Een beetje risico bij het buitenspelen, dat mag best
Op de grasstrook schuin tegenover ons huis staat een boom. Wat voor soort het is, durf ik niet te zeggen. Maar in de verder tamelijk aangeharkte straat zorgt de boom zomers voor schaduw en koelte, en in de herfst voor kleurenpracht en de vrolijke rommeligheid van afgevallen bladeren.
Toen de boom de afgelopen weken zijn bladerkroon afwierp, ontdekten buurkinderen dat er tussen de omhoogstekende takken een prachtige plek was voor een boomhut. Twee weken lang sleepten ze hout en gereedschap af en aan.
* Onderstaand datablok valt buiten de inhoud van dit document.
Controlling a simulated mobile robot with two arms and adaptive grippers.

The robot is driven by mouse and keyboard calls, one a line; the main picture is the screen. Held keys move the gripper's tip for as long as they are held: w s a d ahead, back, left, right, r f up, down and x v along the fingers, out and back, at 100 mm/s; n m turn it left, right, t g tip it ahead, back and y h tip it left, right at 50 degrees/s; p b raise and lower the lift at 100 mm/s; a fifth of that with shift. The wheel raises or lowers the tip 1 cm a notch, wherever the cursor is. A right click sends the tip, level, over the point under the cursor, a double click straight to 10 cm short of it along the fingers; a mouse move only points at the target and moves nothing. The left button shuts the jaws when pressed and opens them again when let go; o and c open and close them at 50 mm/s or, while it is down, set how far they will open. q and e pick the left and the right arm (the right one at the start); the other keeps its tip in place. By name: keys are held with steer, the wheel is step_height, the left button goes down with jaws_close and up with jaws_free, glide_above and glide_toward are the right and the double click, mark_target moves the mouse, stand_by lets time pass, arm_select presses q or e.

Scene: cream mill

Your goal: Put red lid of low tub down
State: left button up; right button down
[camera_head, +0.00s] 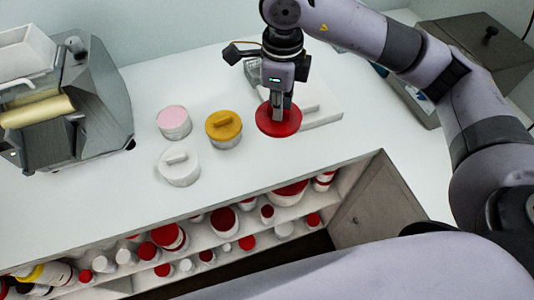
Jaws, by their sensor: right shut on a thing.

Het geklop van hamers vermengde zich met vrolijke kinderstemmen.
Uren waren ze druk. Ze timmerden met latjes een ladder tegen de stam. Ze sjorden een vlonder omhoog, die wonderwel paste tussen een paar dikke takken. De stapel hout naast de boom verried hun ambities. Dit werd een groots project.
We maakten ons heus wel wat zorgen, vanachter het keukenraam. Over mogelijke valpartijen. En over de spijkers die in de boom geslagen werden, de grote tak die in de weg zat en zonder pardon werd afgezaagd. Maar we hadden er ook schik van, vanwege het plezier en de vindingrijkheid van de kinderen.
Precies dat plezier bracht me terug naar mijn eigen lagereschooltijd. Op elk vrij moment speelden we in de bosschages van ons dorp, later in de bossen buiten de bebouwde kom. Vanuit hutten die we maakten, beschoten we elkaar met geweren van hout en pvc-buis. Tijdens warme zomers sprongen we vol branie in onze onderbroek van bruggetjes af, in het troebele water van de Lunterse Beek. Meer dan eens kwam ik thuis met bemodderde kleding of een flinke winkelhaak in mijn jas. Mijn moeder veinsde boosheid, maar echt menen deed ze het niet. Ik koester de herinneringen aan onbetaalbare buitenspeelmomenten.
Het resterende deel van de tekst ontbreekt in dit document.